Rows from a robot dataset
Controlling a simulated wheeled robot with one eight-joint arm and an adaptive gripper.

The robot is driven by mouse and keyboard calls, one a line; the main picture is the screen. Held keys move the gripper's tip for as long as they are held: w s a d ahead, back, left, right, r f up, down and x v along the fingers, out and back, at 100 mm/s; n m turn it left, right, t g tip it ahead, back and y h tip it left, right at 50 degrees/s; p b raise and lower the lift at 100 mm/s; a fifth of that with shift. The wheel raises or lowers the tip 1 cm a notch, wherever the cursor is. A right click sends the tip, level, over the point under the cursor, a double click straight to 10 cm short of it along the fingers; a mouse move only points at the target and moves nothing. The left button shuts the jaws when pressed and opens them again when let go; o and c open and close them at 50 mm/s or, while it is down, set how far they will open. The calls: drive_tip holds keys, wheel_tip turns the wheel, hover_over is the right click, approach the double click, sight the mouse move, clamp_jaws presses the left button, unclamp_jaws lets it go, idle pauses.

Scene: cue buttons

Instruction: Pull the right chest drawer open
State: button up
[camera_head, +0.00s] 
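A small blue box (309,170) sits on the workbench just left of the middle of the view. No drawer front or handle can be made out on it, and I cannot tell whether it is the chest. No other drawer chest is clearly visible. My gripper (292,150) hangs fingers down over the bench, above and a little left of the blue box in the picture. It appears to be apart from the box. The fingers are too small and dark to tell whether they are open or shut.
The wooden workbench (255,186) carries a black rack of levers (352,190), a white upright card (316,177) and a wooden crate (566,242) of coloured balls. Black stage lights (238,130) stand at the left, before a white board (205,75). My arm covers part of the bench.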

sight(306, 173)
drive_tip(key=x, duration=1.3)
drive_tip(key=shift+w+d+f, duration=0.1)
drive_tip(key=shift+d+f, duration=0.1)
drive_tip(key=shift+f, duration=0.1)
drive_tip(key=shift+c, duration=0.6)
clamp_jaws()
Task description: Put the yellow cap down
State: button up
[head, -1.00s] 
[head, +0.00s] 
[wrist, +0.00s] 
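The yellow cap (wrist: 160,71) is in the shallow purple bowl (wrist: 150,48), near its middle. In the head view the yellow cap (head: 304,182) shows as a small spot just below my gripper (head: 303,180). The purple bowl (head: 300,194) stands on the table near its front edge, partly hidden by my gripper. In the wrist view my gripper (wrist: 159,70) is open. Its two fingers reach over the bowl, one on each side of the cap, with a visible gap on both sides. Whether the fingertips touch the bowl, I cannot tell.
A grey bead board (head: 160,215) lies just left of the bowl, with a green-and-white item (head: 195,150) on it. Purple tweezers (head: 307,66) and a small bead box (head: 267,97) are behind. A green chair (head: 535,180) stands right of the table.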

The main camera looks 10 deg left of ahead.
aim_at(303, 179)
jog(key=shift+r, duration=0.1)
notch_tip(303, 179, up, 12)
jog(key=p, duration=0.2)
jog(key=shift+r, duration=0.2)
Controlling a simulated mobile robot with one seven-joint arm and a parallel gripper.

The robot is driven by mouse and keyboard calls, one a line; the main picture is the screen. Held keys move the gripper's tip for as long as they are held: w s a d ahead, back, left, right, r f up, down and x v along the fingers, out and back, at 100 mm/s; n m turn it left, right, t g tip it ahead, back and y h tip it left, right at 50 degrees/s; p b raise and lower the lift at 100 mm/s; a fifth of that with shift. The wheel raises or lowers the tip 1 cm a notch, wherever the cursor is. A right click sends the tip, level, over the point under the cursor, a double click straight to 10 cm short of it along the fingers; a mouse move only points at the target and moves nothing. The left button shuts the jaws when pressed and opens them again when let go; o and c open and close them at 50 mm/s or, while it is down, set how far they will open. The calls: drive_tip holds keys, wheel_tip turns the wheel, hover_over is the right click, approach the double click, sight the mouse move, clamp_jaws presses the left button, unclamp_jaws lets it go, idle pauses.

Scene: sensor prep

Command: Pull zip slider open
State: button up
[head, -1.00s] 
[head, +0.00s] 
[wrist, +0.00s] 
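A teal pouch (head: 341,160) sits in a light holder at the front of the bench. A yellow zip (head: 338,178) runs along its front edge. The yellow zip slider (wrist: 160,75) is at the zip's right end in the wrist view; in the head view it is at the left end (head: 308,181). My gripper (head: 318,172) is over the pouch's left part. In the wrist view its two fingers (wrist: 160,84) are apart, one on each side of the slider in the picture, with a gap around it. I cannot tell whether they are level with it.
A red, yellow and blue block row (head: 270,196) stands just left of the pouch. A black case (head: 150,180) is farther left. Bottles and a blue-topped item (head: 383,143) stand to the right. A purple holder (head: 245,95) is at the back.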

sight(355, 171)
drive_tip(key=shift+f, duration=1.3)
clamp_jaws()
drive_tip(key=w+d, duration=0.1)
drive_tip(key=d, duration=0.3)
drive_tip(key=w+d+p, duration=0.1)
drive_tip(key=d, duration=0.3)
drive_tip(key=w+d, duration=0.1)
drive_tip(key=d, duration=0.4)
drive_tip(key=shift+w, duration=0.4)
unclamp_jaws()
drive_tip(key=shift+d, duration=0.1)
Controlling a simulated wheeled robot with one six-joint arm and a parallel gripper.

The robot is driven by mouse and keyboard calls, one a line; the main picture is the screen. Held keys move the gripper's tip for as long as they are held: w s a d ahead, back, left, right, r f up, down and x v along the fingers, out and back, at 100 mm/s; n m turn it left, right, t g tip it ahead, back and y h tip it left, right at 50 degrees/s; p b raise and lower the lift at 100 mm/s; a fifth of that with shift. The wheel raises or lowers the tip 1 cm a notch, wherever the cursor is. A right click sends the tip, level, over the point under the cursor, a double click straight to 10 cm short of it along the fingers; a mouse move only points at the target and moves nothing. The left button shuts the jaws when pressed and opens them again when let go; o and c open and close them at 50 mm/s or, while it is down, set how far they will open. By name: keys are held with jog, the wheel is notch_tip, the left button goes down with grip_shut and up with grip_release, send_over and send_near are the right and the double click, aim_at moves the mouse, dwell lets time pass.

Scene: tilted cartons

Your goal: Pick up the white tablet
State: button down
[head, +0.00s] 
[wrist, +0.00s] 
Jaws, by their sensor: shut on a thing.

Aim of the exercise
Where a line in the entries holds "simulated", copy that line.

In response
Controlling a simulated wheeled robot with one eight-joint arm and an adaptive gripper.
Controlling a simulated mobile robot with one seven-joint arm and a parallel gripper.
Controlling a simulated wheeled robot with one six-joint arm and a parallel gripper.

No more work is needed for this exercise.